Moorhead sees the 164 million portable PCs expected to ship in 2015 -- the number IDC forecast just last month -- as an opportunity for Apple, which already competes in that market with its MacBook line of laptops, to increase sales and share by introducing another alternative in an iPad Pro armed with a keyboard.

Third-party accessory makers already offer keyboards for existing iPads, but they suffer from flaws, including separate chargers and charging regimens. And they are not Apple branded, which makes a difference to some customers.

If Apple is to Surface-ify the iPad, it must take control of the keyboard, Moorhead argued. "Apple has to make it be the best, particularly if it's part of a case," he said. "A keyboard needs to pull power from the iPad, it has to be backlit."

"An iPad keyboard must really work well when [the device is] open, it can't fall over or be awkward," added Gottheil as he criticized some of the existing third-party options.

The idea of a keyboard-equipped iPad would not be controversial if Apple's CEO hadn't dissed the concept. In October 2012, shortly after Microsoft introduced its first Surface tablet, chief executive Tim Cook called it "a fairly compromised and confusing product," and in the next breath, compared it to "a car that flies and floats."

A few months earlier, Cook had been even more dismissive of 2-in-1 devices. "Anything can be forced to converge," Cook told Wall Street analysts in April 2012. "You begin to make trade-offs to the point where what you have left at the end of the day doesn't please anyone. You can converge a toaster and a refrigerator, but those things are probably not going to be pleasing to the user."

Walking back the toaster-refrigerator and flying-floating-car comments may take some fancy dancing, but Apple hasn't been averse to eating its words. Long after co-founder and at-the-time CEO Steve Jobs waved off smaller tablets as a joke, Apple introduced the iPad Mini.

Nor has Apple hesitated to enter a market as follower rather than leader, religiously ignoring what ridicule is heaped upon it for by those who see copying, as with Apple Music this summer.

But an Apple-branded keyboard isn't assured, as the analysts pointed out. Evidence of one has been virtually invisible -- few Apple products escape the leak industry that is the company's supply chain -- which points to either no keyboard or one that has yet to start production.

An iPad Pro sans keyboard would still be useful, Gottheil reasoned. "I can see both artistic and data analytics apps where more inches [of screen] would pay off," he said. "And doing quite well in field work, like service manuals, where a lot of data or text on the screen at the same time pays off."

In the end, keyboard or not, Apple hopes to restart iPad growth with a larger screen, the experts said.
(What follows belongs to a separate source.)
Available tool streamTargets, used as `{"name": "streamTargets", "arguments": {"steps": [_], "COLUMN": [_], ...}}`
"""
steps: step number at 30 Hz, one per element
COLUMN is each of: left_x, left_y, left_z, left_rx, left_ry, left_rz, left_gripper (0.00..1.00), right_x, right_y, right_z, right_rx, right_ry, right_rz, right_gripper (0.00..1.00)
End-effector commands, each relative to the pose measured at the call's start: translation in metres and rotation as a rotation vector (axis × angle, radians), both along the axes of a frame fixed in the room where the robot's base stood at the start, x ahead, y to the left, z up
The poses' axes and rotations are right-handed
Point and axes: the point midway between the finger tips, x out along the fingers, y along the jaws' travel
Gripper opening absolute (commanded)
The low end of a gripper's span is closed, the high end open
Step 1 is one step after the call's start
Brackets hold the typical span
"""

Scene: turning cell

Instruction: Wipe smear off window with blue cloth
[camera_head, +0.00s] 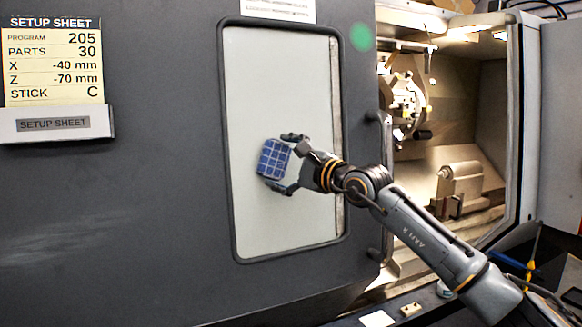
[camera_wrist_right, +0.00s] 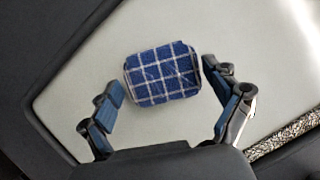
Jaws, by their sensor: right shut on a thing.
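The window (camera_head: 285,90) is a tall pale pane with rounded corners in the dark machine door. The blue cloth (camera_head: 273,159) is a folded pad with a white check pattern, at or close to the middle of the pane. My right gripper (camera_head: 282,162) is shut on the cloth, its fingers above and below it. In the right wrist view the cloth (camera_wrist_right: 162,74) shows between the fingertips with the pale pane (camera_wrist_right: 235,30) behind it. I cannot make out a clear smear on the pane; part is hidden behind the cloth and gripper. My left gripper is not in view.
The dark door (camera_head: 150,200) has faint pale streaks at its lower left. A setup sheet (camera_head: 53,62) hangs at the upper left. Right of the door the lit machine interior (camera_head: 450,150) stands open, with a chuck and metal fixtures. My right arm crosses in front of it.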

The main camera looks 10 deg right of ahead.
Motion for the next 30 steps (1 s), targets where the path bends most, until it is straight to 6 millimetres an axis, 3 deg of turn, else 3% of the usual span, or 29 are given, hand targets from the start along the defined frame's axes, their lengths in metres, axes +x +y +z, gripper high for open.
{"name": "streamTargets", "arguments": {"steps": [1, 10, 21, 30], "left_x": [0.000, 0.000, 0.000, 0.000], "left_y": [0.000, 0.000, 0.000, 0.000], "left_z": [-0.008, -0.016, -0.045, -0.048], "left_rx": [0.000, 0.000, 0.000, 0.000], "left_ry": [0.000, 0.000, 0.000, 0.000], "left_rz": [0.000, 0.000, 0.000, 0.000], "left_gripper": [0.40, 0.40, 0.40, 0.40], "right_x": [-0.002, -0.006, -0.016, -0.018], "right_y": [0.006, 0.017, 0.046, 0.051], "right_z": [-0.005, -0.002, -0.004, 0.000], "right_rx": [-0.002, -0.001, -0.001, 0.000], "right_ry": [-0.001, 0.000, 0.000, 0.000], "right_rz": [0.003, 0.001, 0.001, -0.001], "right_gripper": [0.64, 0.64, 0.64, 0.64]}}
With sales down in the last six quarters, and in seven of the last nine, the company's wait for an elusive replacement cycle hasn't worked.
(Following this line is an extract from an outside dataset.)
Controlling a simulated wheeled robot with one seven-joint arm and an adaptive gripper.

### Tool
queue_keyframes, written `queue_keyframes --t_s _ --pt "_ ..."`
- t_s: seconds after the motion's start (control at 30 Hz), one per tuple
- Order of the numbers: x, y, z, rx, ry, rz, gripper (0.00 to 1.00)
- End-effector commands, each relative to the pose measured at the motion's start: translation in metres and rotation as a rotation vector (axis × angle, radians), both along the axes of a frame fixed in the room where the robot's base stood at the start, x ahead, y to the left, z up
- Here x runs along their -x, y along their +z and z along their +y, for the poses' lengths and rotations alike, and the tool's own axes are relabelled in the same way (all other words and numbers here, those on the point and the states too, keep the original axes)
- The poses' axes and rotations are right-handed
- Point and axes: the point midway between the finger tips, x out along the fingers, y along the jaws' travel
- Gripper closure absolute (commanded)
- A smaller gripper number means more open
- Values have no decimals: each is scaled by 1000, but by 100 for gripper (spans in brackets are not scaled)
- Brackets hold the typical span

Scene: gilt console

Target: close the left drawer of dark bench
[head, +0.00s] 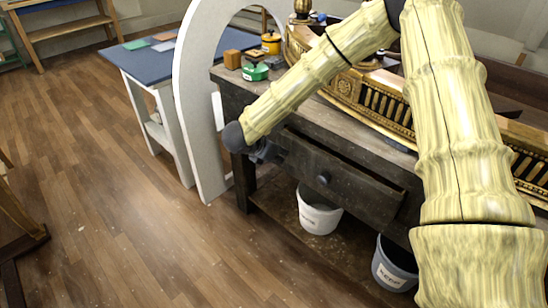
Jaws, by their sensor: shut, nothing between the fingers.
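The dark bench (230,98) runs from the middle toward the lower right. Its left drawer (345,187), dark wood with a round knob, stands out from the bench a little, with a dark gap showing above its front. My gripper (264,152) is small and dark, at the end of my arm, just at the upper left end of the drawer front. It is shut and holds nothing. Its fingertips are partly hidden, and I cannot tell whether it touches the drawer.
A white arch (190,110) stands against the bench's left end.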

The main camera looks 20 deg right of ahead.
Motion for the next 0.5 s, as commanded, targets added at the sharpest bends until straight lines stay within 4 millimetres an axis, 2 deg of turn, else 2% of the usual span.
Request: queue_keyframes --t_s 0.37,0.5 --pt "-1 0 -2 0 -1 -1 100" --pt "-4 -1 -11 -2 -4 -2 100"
"[An iPad Pro] is part of Apple's grand plan for the next five years," asserted Moorhead, who was bullish on the prospects of a larger tablet making inroads into the workplace as, like Microsoft's Surface Pro 3, a substitute for a notebook.

Why? In part because of Microsoft Office. "Office on the iPad is one the best things to happen to Apple," Moorhead contended. "Office 365 has negated even the free productivity tools Apple provides," he held, talking about the free trio of Pages, Numbers and Keynote. Armed with Office, an iPad Pro would be, in Moorhead's words, "enterprise ready" and suitable for more than just the usual tasks tossed to a tablet, like email and light browsing.

Cook, naturally, has been optimistic about the iPad, regularly trumpeting its potential if not its actual sales. In July, during the most recent conference call with Wall Street, he touted iOS 9's productivity enhancements, including side-by-side apps. "The enterprise business is clearly picking up, and more and more companies are either contracting for or writing apps themselves," Cook maintained.

"I see a lot of runway ... I see opportunity left and right," Cook added about the iPad, perhaps with the anticipated Pro in mind.

Apple will kick off the Wednesday event at 10 a.m. PT (1 p.m. ET). A live-stream broadcast will be available from the firm's website on devices running iOS, OS X and Windows 10.